3. A slot armor component as in claim 2 wherein the plurality of profile co-extruded polymer layers further includes a third polymer layer having a third glass-fill concentration which is lower than the first glass-fill concentration, the third polymer layer being arranged on an opposite side of the first polymer layer on which the second polymer layer is arranged.

4. A slot armor component for use in a rotor of a dynamo-electric machine, the slot armor component comprising a plurality of profile co-extruded polymer layers;

wherein the plurality of co-extruded polymer layers includes a glass-filled polymer layer arranged between two unfilled polymer layers.

5. A slot armor component as in claim 4 wherein the glass-filled polymer layer is a glass-filled Ultem layer, the glass-filled Ultem having a glass-fill concentration equal to or less than 30%.

6. A slot armor component as in claim 5 wherein the two unfilled polymer layers each comprises an unfilled Ultem layer.

7. A slot armor component as in claim 4 wherein the glass-filled polymer layer is a glass-filled polyetheretherketone (PEEK) layer, the glass-filled PEEK having a glass-fill concentration equal to or less than 30%.

8. A slot armor component as in claim 7 wherein the two unfilled polymer layers each comprises an unfilled PEEK layer.

9. A slot armor component for use in a rotor of a dynamo-electric machine, the slot armor component comprising a plurality of profile co-extruded polymer layers;

wherein the plurality of profile co-extruded polymer layers includes a first polymer layer having a non-uniform thickness and a second polymer layer having a uniform thickness.

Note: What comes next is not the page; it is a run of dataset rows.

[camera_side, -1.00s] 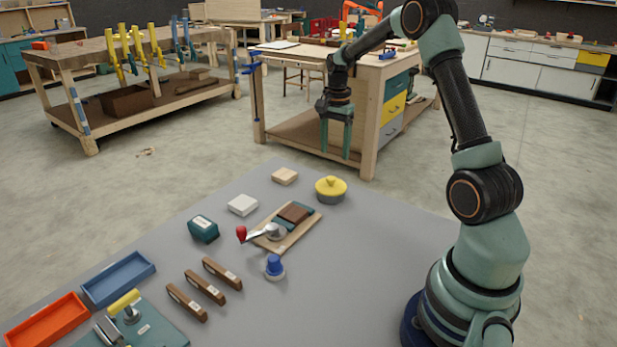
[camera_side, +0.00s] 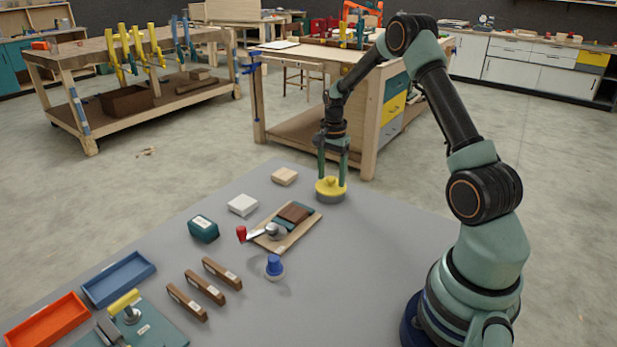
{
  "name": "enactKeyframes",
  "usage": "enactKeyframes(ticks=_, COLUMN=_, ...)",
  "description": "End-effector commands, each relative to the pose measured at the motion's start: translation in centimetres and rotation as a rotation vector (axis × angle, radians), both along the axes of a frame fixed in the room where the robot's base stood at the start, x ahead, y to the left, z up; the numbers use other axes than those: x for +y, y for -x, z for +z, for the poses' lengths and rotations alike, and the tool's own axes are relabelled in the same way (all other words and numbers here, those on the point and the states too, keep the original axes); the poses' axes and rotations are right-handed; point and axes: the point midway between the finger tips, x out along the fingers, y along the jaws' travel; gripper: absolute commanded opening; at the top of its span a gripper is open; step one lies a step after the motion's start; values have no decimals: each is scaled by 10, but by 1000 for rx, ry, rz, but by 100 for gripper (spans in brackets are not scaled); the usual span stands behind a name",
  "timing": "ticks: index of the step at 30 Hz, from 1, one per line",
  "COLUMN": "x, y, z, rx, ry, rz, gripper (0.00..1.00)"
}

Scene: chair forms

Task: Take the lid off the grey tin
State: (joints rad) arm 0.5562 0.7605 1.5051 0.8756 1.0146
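The grey tin (camera_side: 331,198) stands upright near the far edge of the grey table. Its yellow lid (camera_side: 330,187) with a round knob is on top of it. My gripper (camera_side: 332,181) points down over the lid. Its two green fingers are apart, one on each side of the knob. The fingertips are at about the height of the lid. I cannot tell whether they touch the lid or the knob.
Left of the tin are a wooden block (camera_side: 285,176), a white box (camera_side: 242,205) and a board with a red-handled clamp (camera_side: 284,228). A blue-topped knob (camera_side: 274,266) stands nearer. The grey table (camera_side: 370,250) is clear to the right.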

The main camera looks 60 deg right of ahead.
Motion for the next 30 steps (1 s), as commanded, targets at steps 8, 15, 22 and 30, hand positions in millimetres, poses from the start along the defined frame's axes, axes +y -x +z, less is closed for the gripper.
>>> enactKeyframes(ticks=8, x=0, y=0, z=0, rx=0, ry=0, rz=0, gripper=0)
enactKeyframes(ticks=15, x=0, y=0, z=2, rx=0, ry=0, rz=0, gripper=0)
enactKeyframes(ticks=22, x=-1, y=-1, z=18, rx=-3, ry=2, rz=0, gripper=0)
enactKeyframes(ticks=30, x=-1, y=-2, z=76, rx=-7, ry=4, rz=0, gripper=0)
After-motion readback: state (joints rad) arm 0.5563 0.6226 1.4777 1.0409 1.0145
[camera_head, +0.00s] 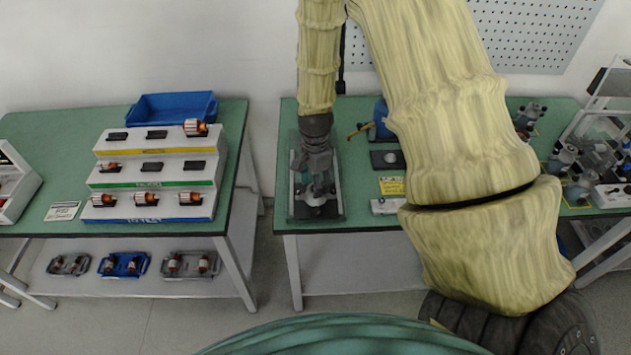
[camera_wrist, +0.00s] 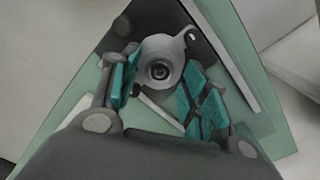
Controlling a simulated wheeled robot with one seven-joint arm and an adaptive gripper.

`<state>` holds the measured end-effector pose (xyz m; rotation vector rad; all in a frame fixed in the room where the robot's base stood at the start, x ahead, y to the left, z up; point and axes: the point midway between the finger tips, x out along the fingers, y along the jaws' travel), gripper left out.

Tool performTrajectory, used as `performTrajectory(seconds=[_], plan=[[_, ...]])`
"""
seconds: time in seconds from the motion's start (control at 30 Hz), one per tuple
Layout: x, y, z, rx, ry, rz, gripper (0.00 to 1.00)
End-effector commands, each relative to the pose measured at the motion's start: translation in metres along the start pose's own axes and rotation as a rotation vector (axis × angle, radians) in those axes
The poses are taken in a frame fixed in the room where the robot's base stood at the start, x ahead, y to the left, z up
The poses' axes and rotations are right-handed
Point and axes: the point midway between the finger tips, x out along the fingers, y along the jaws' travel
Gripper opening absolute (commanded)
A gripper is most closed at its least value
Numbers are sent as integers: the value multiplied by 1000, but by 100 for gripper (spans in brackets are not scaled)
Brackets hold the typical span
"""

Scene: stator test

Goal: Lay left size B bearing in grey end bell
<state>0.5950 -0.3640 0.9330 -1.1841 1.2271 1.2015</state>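The grey end bell (camera_wrist: 172,50) lies under my gripper in the wrist view, with a round hub and a dark hole at its centre. In the head view the end bell (camera_head: 316,196) shows as a grey part on a dark plate near the left end of the middle bench. My gripper (camera_wrist: 160,78) points down over it, its teal-padded fingers apart on either side of the hub, with nothing visibly held. A small ring (camera_wrist: 159,71) shows in the hub; I cannot tell whether it is a bearing or the seat. No separate size B bearing can be made out.
A stepped rack (camera_head: 155,172) with several copper-wound rotors stands on the left bench, before a blue bin (camera_head: 175,107). A blue device (camera_head: 382,118) and a dark square plate (camera_head: 387,160) lie right of my gripper. My arm hides much of the middle bench.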

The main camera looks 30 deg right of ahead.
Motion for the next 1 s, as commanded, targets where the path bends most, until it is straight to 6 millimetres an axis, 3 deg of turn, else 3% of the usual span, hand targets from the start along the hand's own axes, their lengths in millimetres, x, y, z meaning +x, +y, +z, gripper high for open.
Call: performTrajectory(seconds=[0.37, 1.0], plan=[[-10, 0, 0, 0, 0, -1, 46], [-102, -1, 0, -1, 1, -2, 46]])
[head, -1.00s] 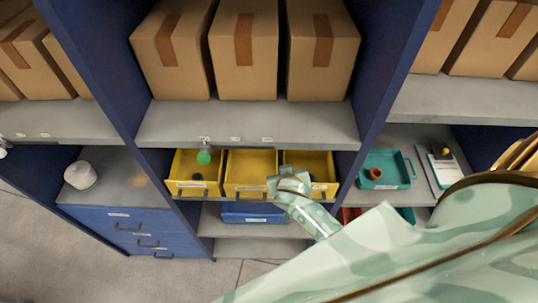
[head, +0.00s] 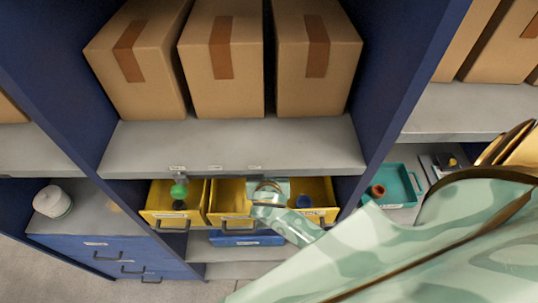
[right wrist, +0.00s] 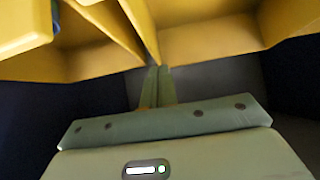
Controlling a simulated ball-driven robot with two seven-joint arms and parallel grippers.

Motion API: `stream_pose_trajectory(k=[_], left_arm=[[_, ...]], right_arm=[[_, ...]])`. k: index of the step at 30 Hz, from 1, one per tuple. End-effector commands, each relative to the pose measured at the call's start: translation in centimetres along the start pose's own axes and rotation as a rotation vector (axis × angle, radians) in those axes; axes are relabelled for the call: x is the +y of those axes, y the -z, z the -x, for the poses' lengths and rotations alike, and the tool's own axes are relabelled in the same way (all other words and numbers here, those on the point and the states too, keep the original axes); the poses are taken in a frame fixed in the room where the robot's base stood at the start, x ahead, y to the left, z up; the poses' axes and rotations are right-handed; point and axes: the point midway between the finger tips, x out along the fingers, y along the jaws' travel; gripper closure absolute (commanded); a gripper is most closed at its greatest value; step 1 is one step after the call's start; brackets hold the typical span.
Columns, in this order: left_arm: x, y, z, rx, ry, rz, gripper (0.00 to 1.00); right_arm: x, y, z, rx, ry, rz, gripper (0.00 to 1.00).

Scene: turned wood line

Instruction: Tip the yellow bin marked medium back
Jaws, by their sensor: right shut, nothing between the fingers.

10. A slot armor component for use in a rotor of a dynamo-electric machine, the slot armor component comprising a plurality of profile co-extruded polymer layers;

wherein the plurality of profile co-extruded polymer layers includes a first polymer layer having a non-uniform thickness and a second polymer layer having a uniform thickness; and

the plurality of profile co-extruded polymer layers further includes a third polymer layer, the third polymer layer having a uniform thickness, and wherein the first polymer layer is arranged between the second and third polymer layers.